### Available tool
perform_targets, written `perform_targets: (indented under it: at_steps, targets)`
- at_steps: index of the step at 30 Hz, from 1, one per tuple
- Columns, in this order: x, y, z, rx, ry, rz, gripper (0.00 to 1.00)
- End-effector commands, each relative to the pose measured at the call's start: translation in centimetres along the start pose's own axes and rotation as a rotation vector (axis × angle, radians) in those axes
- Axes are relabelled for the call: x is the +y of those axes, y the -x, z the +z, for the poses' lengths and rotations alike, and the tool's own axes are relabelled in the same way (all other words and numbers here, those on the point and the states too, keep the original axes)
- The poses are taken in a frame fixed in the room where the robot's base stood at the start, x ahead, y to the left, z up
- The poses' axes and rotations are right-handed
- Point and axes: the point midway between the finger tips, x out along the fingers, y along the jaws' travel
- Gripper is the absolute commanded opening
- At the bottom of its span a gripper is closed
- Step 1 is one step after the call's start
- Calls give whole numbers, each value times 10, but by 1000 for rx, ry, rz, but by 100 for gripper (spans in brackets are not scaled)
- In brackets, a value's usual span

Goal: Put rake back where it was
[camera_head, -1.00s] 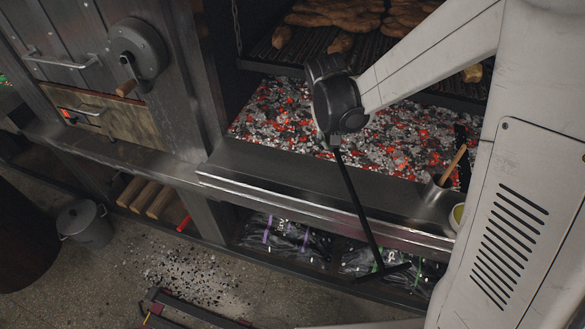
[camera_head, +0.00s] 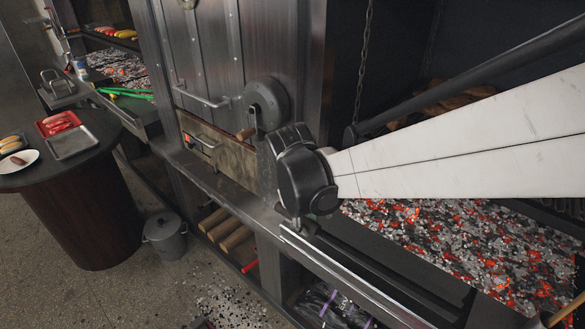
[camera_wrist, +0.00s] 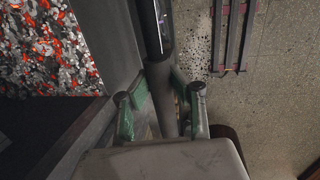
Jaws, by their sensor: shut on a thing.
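My gripper (camera_head: 296,222) is in front of the steel counter's front edge, below the round crank wheel. In the wrist view its green-padded fingers (camera_wrist: 162,98) are closed around the dark shaft of the rake (camera_wrist: 152,30). In the head view the rake (camera_head: 372,268) slants down and right from my gripper, along the front of the ember bed. Its far end is dark and hard to make out against the counter. I cannot tell whether the rake touches the counter.
Glowing embers (camera_head: 450,245) lie behind the counter. A crank wheel (camera_head: 267,103) is mounted on the metal front. A lidded grey bucket (camera_head: 165,238) stands on the floor, with spilled charcoal bits (camera_head: 232,300) nearby. A round table (camera_head: 85,205) is at left. Open floor shows between them.

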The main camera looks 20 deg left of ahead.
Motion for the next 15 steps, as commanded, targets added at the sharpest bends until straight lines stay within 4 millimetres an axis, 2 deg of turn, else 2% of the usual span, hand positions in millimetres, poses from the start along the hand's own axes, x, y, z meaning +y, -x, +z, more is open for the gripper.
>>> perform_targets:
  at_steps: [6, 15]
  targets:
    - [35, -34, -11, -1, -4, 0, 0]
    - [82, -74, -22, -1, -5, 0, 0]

# # #

What is asked: Without the pictures, output the full listing exactly as it stands.

Response to this exercise:
### Available tool
perform_targets, written `perform_targets: (indented under it: at_steps, targets)`
- at_steps: index of the step at 30 Hz, from 1, one per tuple
- Columns, in this order: x, y, z, rx, ry, rz, gripper (0.00 to 1.00)
- End-effector commands, each relative to the pose measured at the call's start: translation in centimetres along the start pose's own axes and rotation as a rotation vector (axis × angle, radians) in those axes
- Axes are relabelled for the call: x is the +y of those axes, y the -x, z the +z, for the poses' lengths and rotations alike, and the tool's own axes are relabelled in the same way (all other words and numbers here, those on the point and the states too, keep the original axes)
- The poses are taken in a frame fixed in the room where the robot's base stood at the start, x ahead, y to the left, z up
- The poses' axes and rotations are right-handed
- Point and axes: the point midway between the finger tips, x out along the fingers, y along the jaws' travel
- Gripper is the absolute commanded opening
- At the bottom of its span a gripper is closed
- Step 1 is one step after the call's start
- Calls give whole numbers, each value times 10, but by 1000 for rx, ry, rz, but by 100 for gripper (spans in brackets are not scaled)
- In brackets, a value's usual span

Goal: Put rake back where it was
[camera_head, -1.00s] 
[camera_head, +0.00s] 
[camera_wrist, +0.00s] 
Jaws, by their sensor: shut on a thing.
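My gripper (camera_head: 296,222) is in front of the steel counter's front edge, below the round crank wheel. In the wrist view its green-padded fingers (camera_wrist: 162,98) are closed around the dark shaft of the rake (camera_wrist: 152,30). In the head view the rake (camera_head: 372,268) slants down and right from my gripper, along the front of the ember bed. Its far end is dark and hard to make out against the counter. I cannot tell whether the rake touches the counter.
Glowing embers (camera_head: 450,245) lie behind the counter. A crank wheel (camera_head: 267,103) is mounted on the metal front. A lidded grey bucket (camera_head: 165,238) stands on the floor, with spilled charcoal bits (camera_head: 232,300) nearby. A round table (camera_head: 85,205) is at left. Open floor shows between them.

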The main camera looks 20 deg left of ahead.
Motion for the next 15 steps, as commanded, targets added at the sharpest bends until straight lines stay within 4 millimetres an axis, 2 deg of turn, else 2% of the usual span, hand positions in millimetres, poses from the start along the hand's own axes, x, y, z meaning +y, -x, +z, more is open for the gripper.
>>> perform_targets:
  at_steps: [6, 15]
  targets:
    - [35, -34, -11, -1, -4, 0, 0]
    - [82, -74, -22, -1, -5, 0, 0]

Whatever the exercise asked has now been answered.